Scan the records below for the line with "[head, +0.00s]" and the line with "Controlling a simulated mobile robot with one", and retype that range exactly, both ends included, pictures excepted.

[BEGIN Records supplied]

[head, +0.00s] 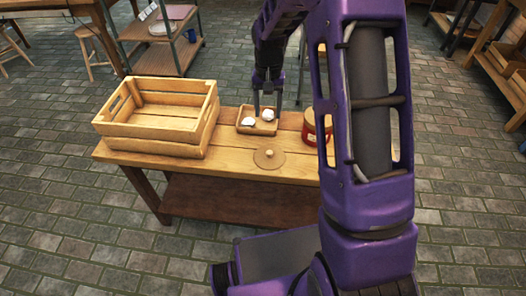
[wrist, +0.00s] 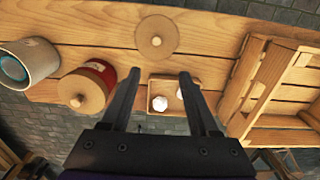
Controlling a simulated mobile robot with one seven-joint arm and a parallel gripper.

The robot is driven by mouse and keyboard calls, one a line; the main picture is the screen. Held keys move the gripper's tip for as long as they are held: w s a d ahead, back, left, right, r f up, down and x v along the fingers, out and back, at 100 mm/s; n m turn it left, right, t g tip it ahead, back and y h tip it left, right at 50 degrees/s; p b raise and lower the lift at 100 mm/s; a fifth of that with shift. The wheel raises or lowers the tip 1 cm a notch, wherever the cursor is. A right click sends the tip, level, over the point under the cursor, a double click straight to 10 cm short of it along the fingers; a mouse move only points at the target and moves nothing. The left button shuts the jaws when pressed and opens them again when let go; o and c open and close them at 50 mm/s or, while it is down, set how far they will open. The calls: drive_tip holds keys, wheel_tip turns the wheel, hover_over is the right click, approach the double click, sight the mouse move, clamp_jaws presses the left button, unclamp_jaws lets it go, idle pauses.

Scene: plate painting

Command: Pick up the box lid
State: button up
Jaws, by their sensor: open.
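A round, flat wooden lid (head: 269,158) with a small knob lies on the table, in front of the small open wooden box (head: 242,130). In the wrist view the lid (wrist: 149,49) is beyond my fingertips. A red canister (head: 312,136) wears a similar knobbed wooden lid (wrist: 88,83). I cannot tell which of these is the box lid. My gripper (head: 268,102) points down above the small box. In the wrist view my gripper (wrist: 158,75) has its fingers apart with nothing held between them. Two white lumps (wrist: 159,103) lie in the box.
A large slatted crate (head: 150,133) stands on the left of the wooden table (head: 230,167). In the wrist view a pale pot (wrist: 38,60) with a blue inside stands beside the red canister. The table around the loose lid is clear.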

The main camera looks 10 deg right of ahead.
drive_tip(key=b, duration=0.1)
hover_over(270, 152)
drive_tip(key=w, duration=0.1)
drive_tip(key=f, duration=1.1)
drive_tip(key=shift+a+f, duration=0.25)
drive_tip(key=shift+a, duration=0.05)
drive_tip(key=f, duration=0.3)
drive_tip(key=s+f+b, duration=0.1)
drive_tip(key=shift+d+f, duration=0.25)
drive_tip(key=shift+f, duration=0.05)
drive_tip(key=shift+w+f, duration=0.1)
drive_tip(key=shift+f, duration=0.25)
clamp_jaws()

[END Records supplied]
[BEGIN Records supplied]

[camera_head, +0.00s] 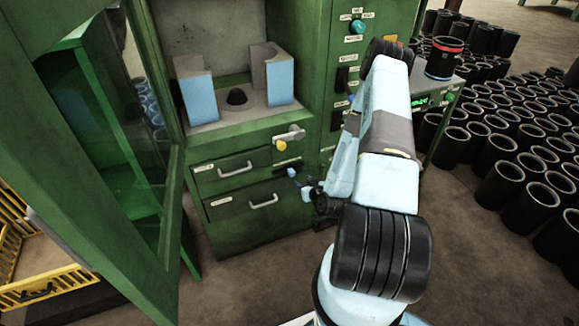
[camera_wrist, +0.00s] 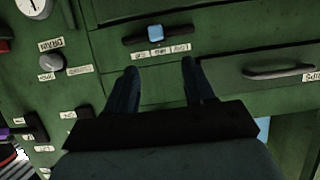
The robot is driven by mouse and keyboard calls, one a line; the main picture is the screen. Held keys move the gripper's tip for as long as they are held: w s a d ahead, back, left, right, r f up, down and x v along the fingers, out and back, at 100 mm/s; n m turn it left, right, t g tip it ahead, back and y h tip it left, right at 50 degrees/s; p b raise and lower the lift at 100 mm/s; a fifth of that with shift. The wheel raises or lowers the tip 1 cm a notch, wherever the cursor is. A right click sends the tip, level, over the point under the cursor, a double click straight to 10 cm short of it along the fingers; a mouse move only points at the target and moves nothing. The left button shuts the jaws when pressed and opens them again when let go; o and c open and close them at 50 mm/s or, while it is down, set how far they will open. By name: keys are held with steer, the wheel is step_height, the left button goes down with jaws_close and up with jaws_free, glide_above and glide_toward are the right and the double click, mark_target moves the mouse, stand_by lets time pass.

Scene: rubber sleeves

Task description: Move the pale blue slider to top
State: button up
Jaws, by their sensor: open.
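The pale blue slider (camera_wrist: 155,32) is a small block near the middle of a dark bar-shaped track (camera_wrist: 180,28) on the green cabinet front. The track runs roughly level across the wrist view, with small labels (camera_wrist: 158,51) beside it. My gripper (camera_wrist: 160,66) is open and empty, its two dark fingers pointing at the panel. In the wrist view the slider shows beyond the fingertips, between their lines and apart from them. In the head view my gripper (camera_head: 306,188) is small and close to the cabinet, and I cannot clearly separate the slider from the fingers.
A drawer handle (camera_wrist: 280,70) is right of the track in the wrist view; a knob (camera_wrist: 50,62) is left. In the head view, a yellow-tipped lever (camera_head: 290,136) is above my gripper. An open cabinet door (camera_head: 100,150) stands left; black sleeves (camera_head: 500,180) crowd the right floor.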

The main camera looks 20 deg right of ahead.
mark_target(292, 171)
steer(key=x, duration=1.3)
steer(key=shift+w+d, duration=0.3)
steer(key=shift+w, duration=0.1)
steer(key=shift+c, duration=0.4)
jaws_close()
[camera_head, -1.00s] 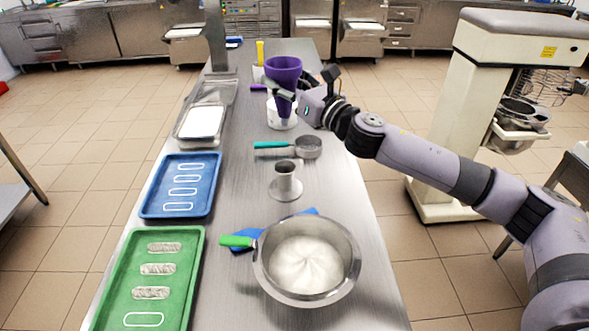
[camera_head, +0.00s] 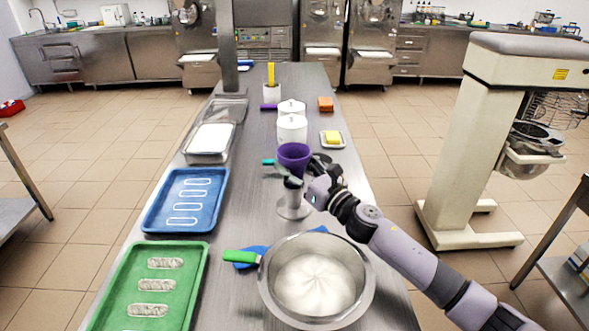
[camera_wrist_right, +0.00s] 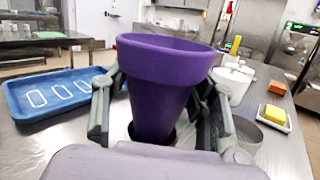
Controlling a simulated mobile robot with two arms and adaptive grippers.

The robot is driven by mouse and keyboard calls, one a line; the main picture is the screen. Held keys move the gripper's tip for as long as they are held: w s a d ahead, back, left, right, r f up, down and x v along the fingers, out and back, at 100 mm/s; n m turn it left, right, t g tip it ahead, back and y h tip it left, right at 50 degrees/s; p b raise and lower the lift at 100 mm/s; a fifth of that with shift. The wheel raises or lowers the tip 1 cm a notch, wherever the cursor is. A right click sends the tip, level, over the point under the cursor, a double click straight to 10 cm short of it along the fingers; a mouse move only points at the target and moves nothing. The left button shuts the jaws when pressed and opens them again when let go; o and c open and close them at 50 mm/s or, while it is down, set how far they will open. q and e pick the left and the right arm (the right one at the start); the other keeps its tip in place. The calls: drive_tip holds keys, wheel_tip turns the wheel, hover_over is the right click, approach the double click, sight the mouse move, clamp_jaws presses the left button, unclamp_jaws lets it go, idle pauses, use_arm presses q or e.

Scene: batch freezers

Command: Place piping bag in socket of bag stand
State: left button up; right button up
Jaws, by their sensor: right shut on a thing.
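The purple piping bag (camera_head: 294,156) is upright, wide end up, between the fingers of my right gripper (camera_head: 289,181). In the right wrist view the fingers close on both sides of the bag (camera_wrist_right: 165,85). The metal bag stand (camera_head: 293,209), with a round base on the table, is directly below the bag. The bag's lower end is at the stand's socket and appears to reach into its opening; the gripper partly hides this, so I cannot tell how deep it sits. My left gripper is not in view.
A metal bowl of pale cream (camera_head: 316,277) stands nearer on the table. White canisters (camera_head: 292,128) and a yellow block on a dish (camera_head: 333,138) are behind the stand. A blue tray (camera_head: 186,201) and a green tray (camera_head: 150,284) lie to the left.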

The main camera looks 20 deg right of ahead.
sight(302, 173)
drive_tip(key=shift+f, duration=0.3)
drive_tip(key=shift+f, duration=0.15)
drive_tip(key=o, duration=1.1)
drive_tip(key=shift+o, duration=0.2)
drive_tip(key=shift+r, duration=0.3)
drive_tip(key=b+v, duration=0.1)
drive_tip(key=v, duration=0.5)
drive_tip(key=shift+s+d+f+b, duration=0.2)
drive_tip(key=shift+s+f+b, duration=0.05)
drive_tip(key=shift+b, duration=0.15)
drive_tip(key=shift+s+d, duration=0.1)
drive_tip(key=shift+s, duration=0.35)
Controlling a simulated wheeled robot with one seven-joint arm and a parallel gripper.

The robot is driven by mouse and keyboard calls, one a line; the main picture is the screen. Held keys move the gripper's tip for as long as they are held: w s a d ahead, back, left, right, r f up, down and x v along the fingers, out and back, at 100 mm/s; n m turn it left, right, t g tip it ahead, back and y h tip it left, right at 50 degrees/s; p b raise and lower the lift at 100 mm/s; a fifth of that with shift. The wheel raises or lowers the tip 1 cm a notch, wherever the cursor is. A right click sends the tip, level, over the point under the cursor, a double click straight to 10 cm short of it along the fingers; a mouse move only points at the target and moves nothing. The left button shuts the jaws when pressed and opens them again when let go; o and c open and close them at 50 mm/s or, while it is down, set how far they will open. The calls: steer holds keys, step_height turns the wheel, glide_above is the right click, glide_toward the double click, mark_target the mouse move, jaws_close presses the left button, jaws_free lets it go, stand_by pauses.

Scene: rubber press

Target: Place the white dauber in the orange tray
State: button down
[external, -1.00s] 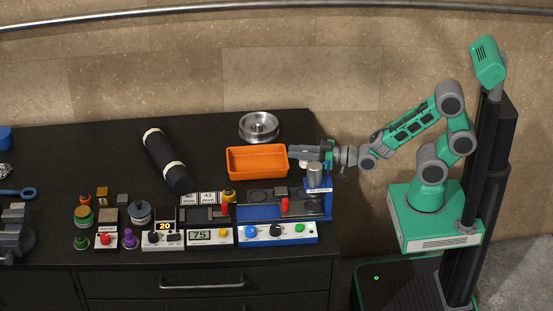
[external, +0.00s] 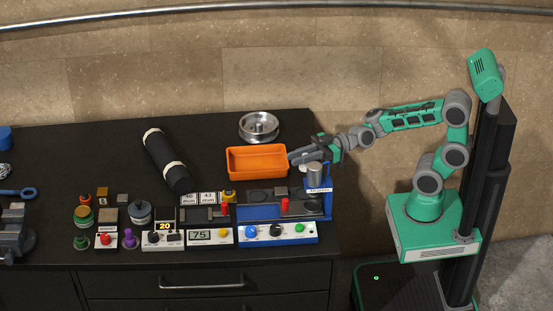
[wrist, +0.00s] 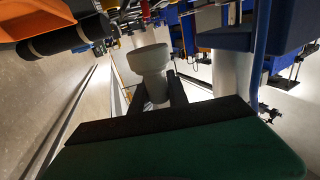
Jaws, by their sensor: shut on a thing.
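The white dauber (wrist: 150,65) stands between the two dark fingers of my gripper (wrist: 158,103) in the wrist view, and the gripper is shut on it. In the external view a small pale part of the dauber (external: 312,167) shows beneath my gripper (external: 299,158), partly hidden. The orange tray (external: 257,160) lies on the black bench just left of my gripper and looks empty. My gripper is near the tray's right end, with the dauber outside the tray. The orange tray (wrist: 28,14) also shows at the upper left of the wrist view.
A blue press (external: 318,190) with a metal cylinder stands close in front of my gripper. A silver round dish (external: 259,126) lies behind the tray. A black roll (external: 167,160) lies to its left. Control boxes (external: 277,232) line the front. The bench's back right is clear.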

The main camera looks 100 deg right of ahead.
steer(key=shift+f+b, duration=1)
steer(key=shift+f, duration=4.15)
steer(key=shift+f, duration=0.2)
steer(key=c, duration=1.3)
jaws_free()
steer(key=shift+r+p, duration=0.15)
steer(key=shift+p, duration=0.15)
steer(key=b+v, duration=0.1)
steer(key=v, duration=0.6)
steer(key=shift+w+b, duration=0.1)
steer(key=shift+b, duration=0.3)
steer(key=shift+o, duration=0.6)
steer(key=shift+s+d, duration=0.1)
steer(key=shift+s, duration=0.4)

[END Records supplied]

## The reply
[head, +0.00s] 
[wrist, +0.00s] 
Controlling a simulated mobile robot with one seven-joint arm and a parallel gripper.

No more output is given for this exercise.